We conducted our audit in accordance with the Standards on Auditing issued by The Institute of Chartered Accountants of India. Our responsibilities under those Standards are further described in the Auditor’s Responsibilities for the Audit of the Standalone Financial Results section of our report. We are independent of the Company in accordance with the Code of Ethics issued by the Institute of Chartered Accountants of India together with the ethical requirements that are relevant to our audit of the financial results under the provisions of the Companies Act, 2013 and the Rules thereunder, and we have fulfilled our other ethical responsibilities in accordance with these requirements and the Code of Ethics. We believe that the audit evidence we have obtained is sufficient and appropriate to provide a basis for our opinion on the standalone financial results.
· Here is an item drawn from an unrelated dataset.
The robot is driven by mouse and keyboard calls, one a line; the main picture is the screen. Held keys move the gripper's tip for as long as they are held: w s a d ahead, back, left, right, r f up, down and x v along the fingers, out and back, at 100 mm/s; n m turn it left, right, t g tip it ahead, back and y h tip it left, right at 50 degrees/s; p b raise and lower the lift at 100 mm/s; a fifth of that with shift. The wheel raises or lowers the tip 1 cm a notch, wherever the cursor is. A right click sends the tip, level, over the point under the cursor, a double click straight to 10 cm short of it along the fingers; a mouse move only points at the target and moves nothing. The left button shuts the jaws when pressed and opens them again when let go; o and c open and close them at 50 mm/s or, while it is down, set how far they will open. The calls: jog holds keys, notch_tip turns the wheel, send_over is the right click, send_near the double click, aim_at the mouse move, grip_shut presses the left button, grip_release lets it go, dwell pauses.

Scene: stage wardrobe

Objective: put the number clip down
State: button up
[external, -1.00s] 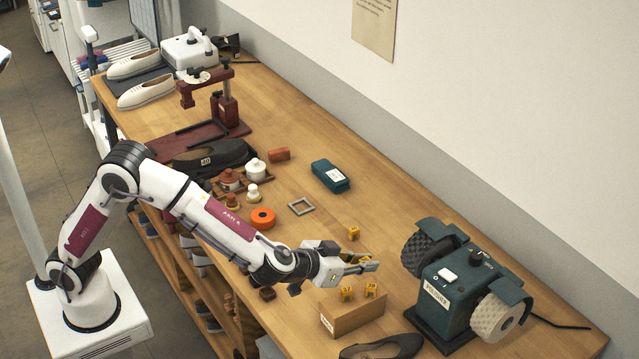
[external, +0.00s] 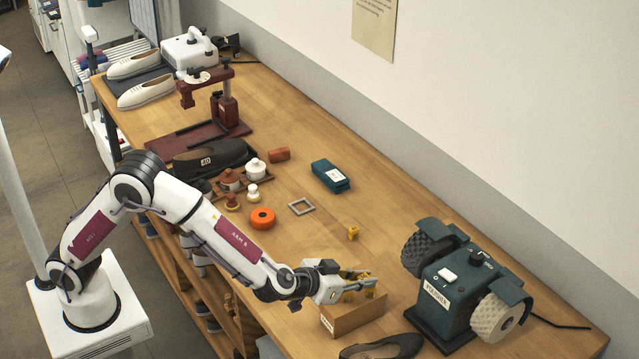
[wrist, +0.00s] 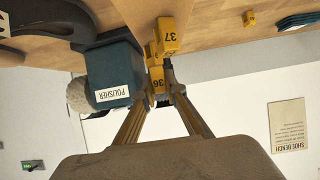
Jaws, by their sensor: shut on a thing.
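A yellow number clip marked 36 (wrist: 157,84) is between the fingertips of my gripper (wrist: 160,92) in the wrist view. In the external view my gripper (external: 358,282) is low over the far side of a wooden block (external: 358,317) and is shut on the clip, which is hard to make out there. A yellow clip marked 37 (wrist: 169,36) is just beyond the held one in the wrist view and overlaps it in the picture. I cannot tell whether the held clip touches a surface. My fingers partly hide the clips by the block.
A green polisher (external: 448,297) with brush wheels stands to the right. A dark shoe (external: 383,347) lies in front of the block. Another yellow clip (external: 353,233) lies alone behind my gripper. A grey square frame (external: 301,206) lies further left.

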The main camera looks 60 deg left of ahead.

Management’s Responsibilities for the Standalone Financial Results

These quarterly and annual standalone financial results have been prepared on the basis of the standalone financial statements. The Company's Board of Directors are responsible for the preparation of these standalone financial results that give a true and fair view of the net profit and other comprehensive income and other financial information in accordance with the recognition and measurement principles laid down in Ind AS prescribed under Section 133 of the Act read with relevant rules issued thereunder and other accounting principles generally accepted in India and in compliance with Regulation 33 of the Listing Regulations. This responsibility also includes maintenance of adequate accounting records in accordance with the provisions of the Act for safeguarding of the assets of the Company and for preventing and detecting frauds and other irregularities; selection and application of appropriate accounting policies; making judgments and estimates that are reasonable and prudent; and design, implementation and maintenance of adequate internal financial controls that were operating effectively for ensuring the accuracy and completeness of the accounting records. relevant to the preparation and presentation of the standalone financial results that give a true and fair view and are free from material misstatement, whether due to fraud or error.
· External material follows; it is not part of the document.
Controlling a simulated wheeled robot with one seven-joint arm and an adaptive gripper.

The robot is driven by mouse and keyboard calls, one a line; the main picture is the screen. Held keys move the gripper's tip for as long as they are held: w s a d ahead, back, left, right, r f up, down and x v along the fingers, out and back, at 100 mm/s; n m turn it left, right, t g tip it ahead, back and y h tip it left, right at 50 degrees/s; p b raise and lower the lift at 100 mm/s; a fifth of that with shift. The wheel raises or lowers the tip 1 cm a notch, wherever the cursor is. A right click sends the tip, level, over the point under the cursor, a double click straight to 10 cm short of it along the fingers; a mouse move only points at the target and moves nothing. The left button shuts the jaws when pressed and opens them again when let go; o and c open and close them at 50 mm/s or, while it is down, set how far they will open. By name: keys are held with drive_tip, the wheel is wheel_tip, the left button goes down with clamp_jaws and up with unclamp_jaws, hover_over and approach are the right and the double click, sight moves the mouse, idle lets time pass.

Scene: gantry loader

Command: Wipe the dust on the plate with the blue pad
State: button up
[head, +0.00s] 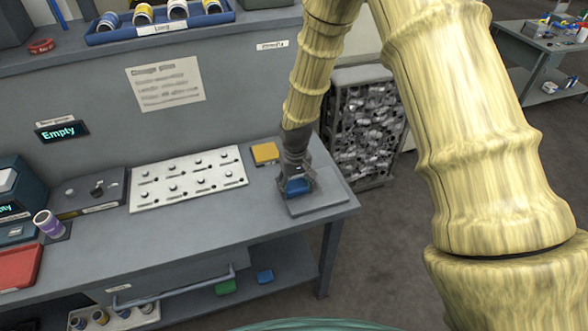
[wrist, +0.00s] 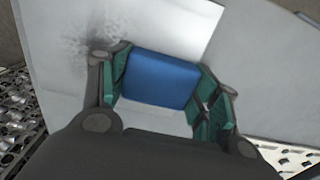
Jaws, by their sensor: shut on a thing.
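The blue pad (head: 298,187) is held between the fingers of my gripper (head: 296,181), which is shut on it. In the wrist view the pad (wrist: 160,80) sits between the two green-lined fingers. The plate (head: 328,204) is a flat grey sheet at the right end of the bench; the pad is at its left part. In the wrist view the plate (wrist: 178,28) looks pale, with a dark speckled dust smudge (wrist: 88,38) left of the pad. I cannot tell whether the pad touches the plate.
A yellow block (head: 265,153) lies on the bench behind my gripper. A white panel with several knobs (head: 189,178) lies to the left. A rack of metal parts (head: 363,130) stands beyond the bench's right end. A blue tray (head: 160,28) is on the upper shelf.

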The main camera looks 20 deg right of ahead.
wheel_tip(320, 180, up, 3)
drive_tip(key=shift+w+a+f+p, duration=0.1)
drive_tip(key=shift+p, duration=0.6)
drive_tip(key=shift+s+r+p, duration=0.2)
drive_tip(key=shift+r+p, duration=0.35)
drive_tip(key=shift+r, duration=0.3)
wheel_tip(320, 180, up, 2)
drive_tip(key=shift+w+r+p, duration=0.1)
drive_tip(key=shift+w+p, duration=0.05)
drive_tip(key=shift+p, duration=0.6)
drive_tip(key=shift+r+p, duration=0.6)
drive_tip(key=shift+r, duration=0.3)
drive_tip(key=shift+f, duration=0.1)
In preparing the standalone financial results, the Board of Directors are responsible for assessing the Company’s ability to continue as a going concern, disclosing, as applicable, matters related to going concern and using the going concern basis of accounting unless the Board of Directors either intends to liquidate the Company or to cease operations, or has no realistic alternative but to do so.

The Board of Directors are also responsible for overseeing the Company’s financial reporting process.

Auditor’s Responsibilities for the Audit of the Standalone Financial Results

Our objectives are to obtain reasonable assurance about whether the standalone financial results as a whole are free from material misstatement, whether due to fraud or error, and to issue an auditor’s report that includes our opinion. Reasonable assurance is a high level of assurance but is not a guarantee that an audit conducted in accordance with SA’s wil’l always detect a material misstatement when it exists. Misstatements can arise from fraud or error and are considered material if, individually or in the aggregate, they could reasonably be expected to influence the economic decisions of users taken on the basis of these standalone financial results.

SAJ SHAH & CO
CORPORATE ACCOUNTANTS

CA INDIA

As part of an audit in accordance with SAs, we exercise professional judgment and maintain professional skepticism throughout the audit. We also:

  • Identify and assess the risks of material misstatement of the standalone financial results, whether due to fraud or error, design and perform audit procedures responsive to those risks, and obtain audit evidence that is sufficient and appropriate to provide a basis for our opinion. The risk of not detecting a material misstatement resulting from fraud is higher than for one resulting from error, as fraud may involve collusion, forgery, intentional omissions, misrepresentations, or the override of internal control.

  • Obtain an understanding of internal control relevant to the audit in order to design audit procedures that are appropriate in the circumstances. Under Section 143(3)(i) of the Act, we are also responsible for expressing our opinion through a separate report on the complete set of standalone financial statements on whether the company has adequate internal financial controls with reference to standalone financial statements in place and the operating effectiveness of such controls.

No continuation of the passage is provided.